**Required work:** Quote every line of the material beneath this one.

[Robot control records]
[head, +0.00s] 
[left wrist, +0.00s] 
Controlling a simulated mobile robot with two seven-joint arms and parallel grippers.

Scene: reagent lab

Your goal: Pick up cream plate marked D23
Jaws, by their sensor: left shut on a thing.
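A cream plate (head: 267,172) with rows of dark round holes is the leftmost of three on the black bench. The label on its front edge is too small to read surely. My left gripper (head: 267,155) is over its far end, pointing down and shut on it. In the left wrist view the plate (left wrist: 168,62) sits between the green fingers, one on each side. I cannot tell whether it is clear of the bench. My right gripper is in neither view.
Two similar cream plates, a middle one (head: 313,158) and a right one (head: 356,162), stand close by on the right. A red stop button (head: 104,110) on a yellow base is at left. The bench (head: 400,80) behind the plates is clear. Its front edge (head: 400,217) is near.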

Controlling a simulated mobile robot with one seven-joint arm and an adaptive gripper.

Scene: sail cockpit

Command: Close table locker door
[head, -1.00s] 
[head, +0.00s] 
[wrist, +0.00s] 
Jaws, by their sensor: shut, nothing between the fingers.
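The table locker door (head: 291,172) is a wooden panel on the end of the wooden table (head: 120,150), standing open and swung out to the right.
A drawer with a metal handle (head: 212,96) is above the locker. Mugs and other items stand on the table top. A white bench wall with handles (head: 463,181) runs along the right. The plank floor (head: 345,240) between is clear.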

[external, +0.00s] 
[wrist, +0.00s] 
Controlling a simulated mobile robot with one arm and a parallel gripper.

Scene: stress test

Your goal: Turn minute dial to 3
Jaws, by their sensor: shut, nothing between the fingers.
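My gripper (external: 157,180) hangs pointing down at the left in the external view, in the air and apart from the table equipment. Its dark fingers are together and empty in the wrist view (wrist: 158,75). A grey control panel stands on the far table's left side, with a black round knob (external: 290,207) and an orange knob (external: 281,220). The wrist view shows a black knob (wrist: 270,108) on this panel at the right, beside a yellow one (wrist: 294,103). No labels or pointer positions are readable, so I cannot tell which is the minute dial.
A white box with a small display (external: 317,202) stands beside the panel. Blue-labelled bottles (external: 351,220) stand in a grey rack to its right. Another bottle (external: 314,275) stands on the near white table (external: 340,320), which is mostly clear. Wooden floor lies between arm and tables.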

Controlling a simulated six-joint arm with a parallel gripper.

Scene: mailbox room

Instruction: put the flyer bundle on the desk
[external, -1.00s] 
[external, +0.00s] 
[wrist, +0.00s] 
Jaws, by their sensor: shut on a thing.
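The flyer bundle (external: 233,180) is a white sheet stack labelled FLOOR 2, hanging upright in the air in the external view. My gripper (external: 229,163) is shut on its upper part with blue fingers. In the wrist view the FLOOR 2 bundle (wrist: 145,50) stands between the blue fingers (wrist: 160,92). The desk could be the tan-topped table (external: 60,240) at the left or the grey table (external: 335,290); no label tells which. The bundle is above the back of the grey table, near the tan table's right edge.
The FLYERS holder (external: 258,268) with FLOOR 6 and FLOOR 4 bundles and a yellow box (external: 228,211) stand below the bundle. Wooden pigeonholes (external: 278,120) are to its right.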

**Exercise answer:**
[head, +0.00s] 
[left wrist, +0.00s] 
Controlling a simulated mobile robot with two seven-joint arms and parallel grippers.

Scene: reagent lab

Your goal: Pick up cream plate marked D23
Jaws, by their sensor: left shut on a thing.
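A cream plate (head: 267,172) with rows of dark round holes is the leftmost of three on the black bench. The label on its front edge is too small to read surely. My left gripper (head: 267,155) is over its far end, pointing down and shut on it. In the left wrist view the plate (left wrist: 168,62) sits between the green fingers, one on each side. I cannot tell whether it is clear of the bench. My right gripper is in neither view.
Two similar cream plates, a middle one (head: 313,158) and a right one (head: 356,162), stand close by on the right. A red stop button (head: 104,110) on a yellow base is at left. The bench (head: 400,80) behind the plates is clear. Its front edge (head: 400,217) is near.

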Controlling a simulated mobile robot with one seven-joint arm and an adaptive gripper.

Scene: sail cockpit

Command: Close table locker door
[head, -1.00s] 
[head, +0.00s] 
[wrist, +0.00s] 
Jaws, by their sensor: shut, nothing between the fingers.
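The table locker door (head: 291,172) is a wooden panel on the end of the wooden table (head: 120,150), standing open and swung out to the right.
A drawer with a metal handle (head: 212,96) is above the locker. Mugs and other items stand on the table top. A white bench wall with handles (head: 463,181) runs along the right. The plank floor (head: 345,240) between is clear.

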[external, +0.00s] 
[wrist, +0.00s] 
Controlling a simulated mobile robot with one arm and a parallel gripper.

Scene: stress test

Your goal: Turn minute dial to 3
Jaws, by their sensor: shut, nothing between the fingers.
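My gripper (external: 157,180) hangs pointing down at the left in the external view, in the air and apart from the table equipment. Its dark fingers are together and empty in the wrist view (wrist: 158,75). A grey control panel stands on the far table's left side, with a black round knob (external: 290,207) and an orange knob (external: 281,220). The wrist view shows a black knob (wrist: 270,108) on this panel at the right, beside a yellow one (wrist: 294,103). No labels or pointer positions are readable, so I cannot tell which is the minute dial.
A white box with a small display (external: 317,202) stands beside the panel. Blue-labelled bottles (external: 351,220) stand in a grey rack to its right. Another bottle (external: 314,275) stands on the near white table (external: 340,320), which is mostly clear. Wooden floor lies between arm and tables.

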Controlling a simulated six-joint arm with a parallel gripper.

Scene: mailbox room

Instruction: put the flyer bundle on the desk
[external, -1.00s] 
[external, +0.00s] 
[wrist, +0.00s] 
Jaws, by their sensor: shut on a thing.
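The flyer bundle (external: 233,180) is a white sheet stack labelled FLOOR 2, hanging upright in the air in the external view. My gripper (external: 229,163) is shut on its upper part with blue fingers. In the wrist view the FLOOR 2 bundle (wrist: 145,50) stands between the blue fingers (wrist: 160,92). The desk could be the tan-topped table (external: 60,240) at the left or the grey table (external: 335,290); no label tells which. The bundle is above the back of the grey table, near the tan table's right edge.
The FLYERS holder (external: 258,268) with FLOOR 6 and FLOOR 4 bundles and a yellow box (external: 228,211) stand below the bundle. Wooden pigeonholes (external: 278,120) are to its right.

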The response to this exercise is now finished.